■ **INFORMATION PROVIDED**:

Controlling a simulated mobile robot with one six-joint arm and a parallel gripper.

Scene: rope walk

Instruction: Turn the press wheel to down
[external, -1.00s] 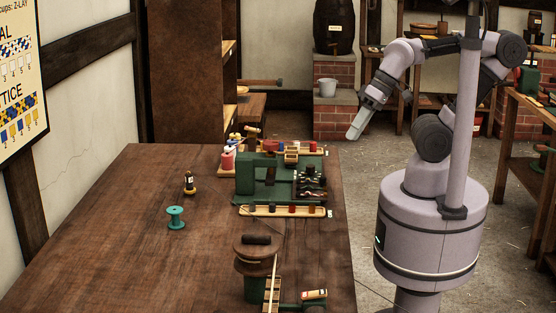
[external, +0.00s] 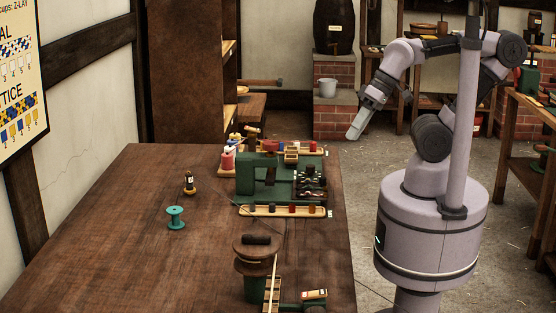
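A green press-like machine (external: 246,178) stands on the wooden bench near its far right corner. My gripper (external: 355,130) hangs in the air to the right of the machine and higher, beyond the bench's right edge, pointing down and left. It touches nothing. Its fingers overlap in this view, so I cannot tell whether they are open or shut.
The bench (external: 120,235) is mostly clear on the left. A teal spool (external: 175,218) and a small dark bottle (external: 189,183) stand there. A wooden tray (external: 250,210) with coloured pieces lies before the machine. A dark round-topped stand (external: 257,255) is at the front.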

■ **INSTRUCTION**: Reproduce the listing above exactly, excluding all pictures.

■ **OUTPUT FOR THIS EXERCISE**:
Controlling a simulated mobile robot with one six-joint arm and a parallel gripper.

Scene: rope walk

Instruction: Turn the press wheel to down
[external, -1.00s] 
[external, +0.00s] 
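A green press-like machine (external: 246,178) stands on the wooden bench near its far right corner. My gripper (external: 355,130) hangs in the air to the right of the machine and higher, beyond the bench's right edge, pointing down and left. It touches nothing. Its fingers overlap in this view, so I cannot tell whether they are open or shut.
The bench (external: 120,235) is mostly clear on the left. A teal spool (external: 175,218) and a small dark bottle (external: 189,183) stand there. A wooden tray (external: 250,210) with coloured pieces lies before the machine. A dark round-topped stand (external: 257,255) is at the front.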

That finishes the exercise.